Oversight of the market was limited to the electronic market operators; Nex Group and Nasdaq for interdealer central limit order books – the largest bond markets by volume – and the CME for US Treasury futures. There was no cross market oversight.

Regulation of cash and derivatives markets continues to be divided between the SEC and the CFTC who find the arrangement an impediment to their ability to regulate. In a supporting statement to JP Morgan’s fine, CFTC commissioners Dan Berkovitz, Dawn Stump and Rostin Behnam, noted that the complex rules between the SEC and CFTC had prevented disqualifications under the “bad actor” provisions of the securities laws by playing the two regulators off against one another, in terms of the workflow which “intolerably subjects the CFTC’s enforcement program to the vagaries of when the SEC makes time to consider the respondents’ request.”

If the regulatory chaos explains the ability of the bank to continue spoofing markets for so long, the lack of arrests as a result of the behaviour is perhaps more surprising.

According to the CFTC, “numerous traders on [JP Morgan’s] precious metals and Treasuries trading desks, including the heads of both desks,” were spoofing the market, and yet no-one is going to jail. The CFTC has brought civil prosecutions have been against five traders in the commodities space, none in Treasuries.

In similar circumstances, in April 2015, the CFTC filed a civil enforcement action in the US District Court for the Northern District of Illinois against Navinder Singh Sarao for unlawfully manipulating, attempting to manipulate, and spoofing the E-mini S&P 500 near month futures contract, leading to his arrest and subsequent prosecution.

There are many precedents for traders manipulating this market without jail time. In 2017 The Bank of Tokyo-Mitsubishi UFJ (BTMU) was fined by the CFTC for spoofing in the US Treasury and Eurodollar futures markets, after a trader at BTMU, from July 2009 to December 2014, was discovered to have placed multiple orders for futures contracts with an intent to cancel the orders before their execution.

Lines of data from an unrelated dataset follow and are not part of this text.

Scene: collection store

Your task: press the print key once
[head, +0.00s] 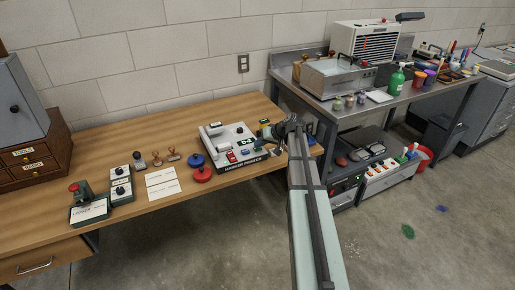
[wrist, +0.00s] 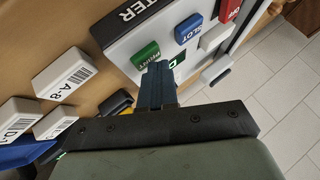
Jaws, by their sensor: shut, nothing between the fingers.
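The printer (head: 226,139), a white sloped box with a dark front label, stands on the wooden desk; its casing also shows in the wrist view (wrist: 120,52). The green print key (wrist: 145,53) is on its panel, its lettering partly readable. A blue key (wrist: 188,29) and a red key (wrist: 229,10) sit in a row with it. My gripper (wrist: 158,68) is shut and empty. Its fingertips overlap the near edge of the green key in the wrist view; I cannot tell whether they touch it. They hide part of a green-lettered display. In the head view my gripper (head: 287,126) is at the printer's right side.
White barcode blocks (wrist: 64,74) lie close to my gripper. A metal workbench (head: 322,98) stands to the right. The desk's back is clear.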

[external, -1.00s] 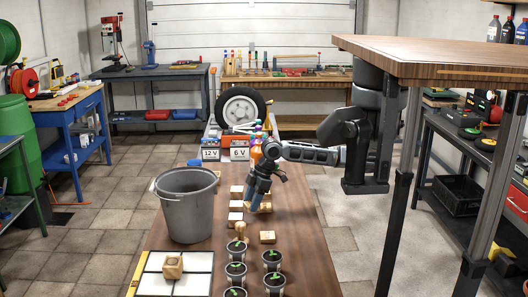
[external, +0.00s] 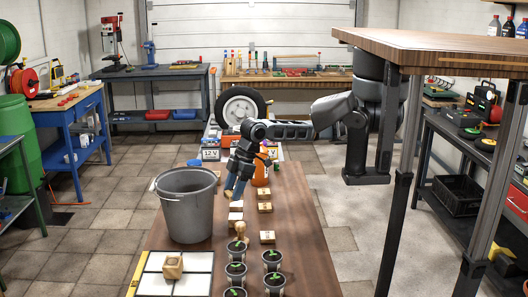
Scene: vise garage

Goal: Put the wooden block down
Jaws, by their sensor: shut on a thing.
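My gripper (external: 235,188) is above the wooden table, just right of the grey bucket, pointing down. It is shut on a small wooden block (external: 229,193), which is mostly hidden by the fingers. Other light wooden blocks lie on the table: one (external: 265,207) and another (external: 264,194) to the right of my gripper, and one (external: 267,237) nearer the front. Pale blocks (external: 235,216) lie just below my gripper in the picture. Whether the held block touches anything beneath is too small to tell.
The grey bucket (external: 187,208) stands close on the left. A wooden peg-like piece (external: 240,230) and several potted seedlings (external: 236,254) stand in front. A white-panelled tray (external: 205,277) bears a wooden cube (external: 173,266). An orange container (external: 261,172) stands behind. The table's right side (external: 300,230) is clear.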

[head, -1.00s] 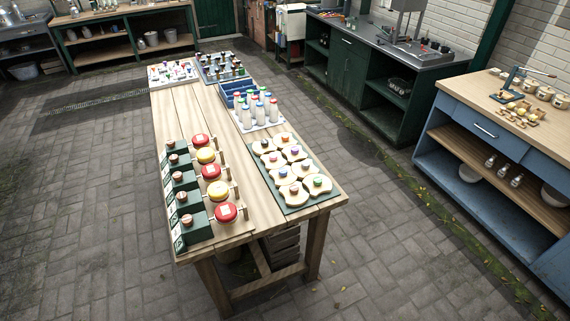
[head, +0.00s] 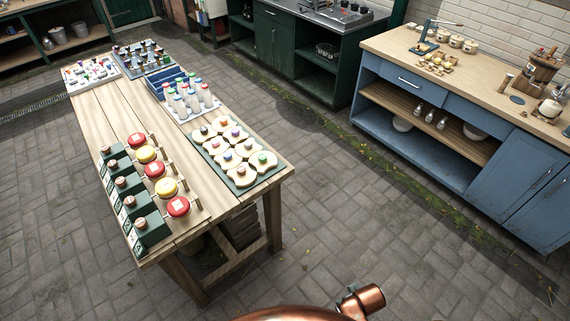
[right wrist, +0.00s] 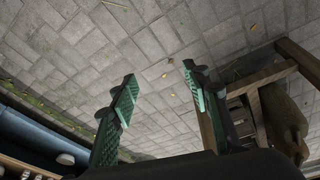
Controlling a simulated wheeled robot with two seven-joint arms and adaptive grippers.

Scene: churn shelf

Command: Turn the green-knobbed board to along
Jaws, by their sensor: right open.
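Several cream, lobed boards with coloured knobs lie in rows on a dark green tray (head: 278,169) at the right front of the wooden table. The board with the green knob (head: 263,157) is at the tray's front right corner in the head view. Its exact heading is too small to tell. My right gripper (right wrist: 160,78) shows in the right wrist view, with its green-padded fingers spread wide and only paving between them. It is apart from the boards. My left gripper is not in view.
The wooden table (head: 112,112) also holds green blocks with red and yellow discs (head: 155,170), white bottles (head: 188,102) and trays at the back. A blue counter (head: 400,140) stands to the right. Paved floor (head: 345,205) between them is clear.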

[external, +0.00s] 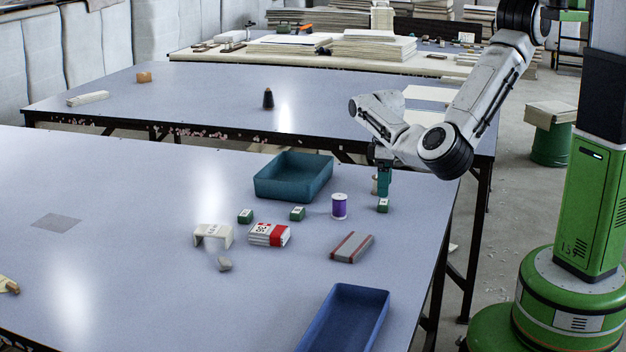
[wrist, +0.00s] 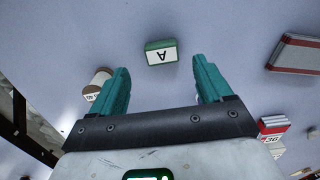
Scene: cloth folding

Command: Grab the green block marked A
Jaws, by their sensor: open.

Citigroup was also hit with a US$25 million penalty by CTFC in January 2017, after five traders at Citi were found to have spoofed the US Treasury futures markets, while the CFTC said Citi failed to supervise trading activity over 2,500 times between 2011 and 2012. Citibank traders Stephen Gola and Jonathan Brims were fined US$350,000 and $200,000 respectively, with a six-month ban also imposed after the full payment of the penalty.

The spoofing at BTMU was brought to light through voluntary self-reporting. At the time the CFTC said in a statement that it anticipated self-reporting and cooperation to “play an important role in its enforcement program”.

Given the inability of enforcement to stop manipulation of the world’s biggest bond market, despite investigations, threats and massive fines, it is hard to conclude oversight of this market is anything but broken.

Incidentally, this is the second US$920 million fine JP Morgan has paid for trading activity in the period 2008 – 2016. This first was paid to US and UK regulators relating to its 2012 loss of US$6 billion on credit derivatives trading – the ‘London Whale’ position – which it admitted broke US federal securities laws.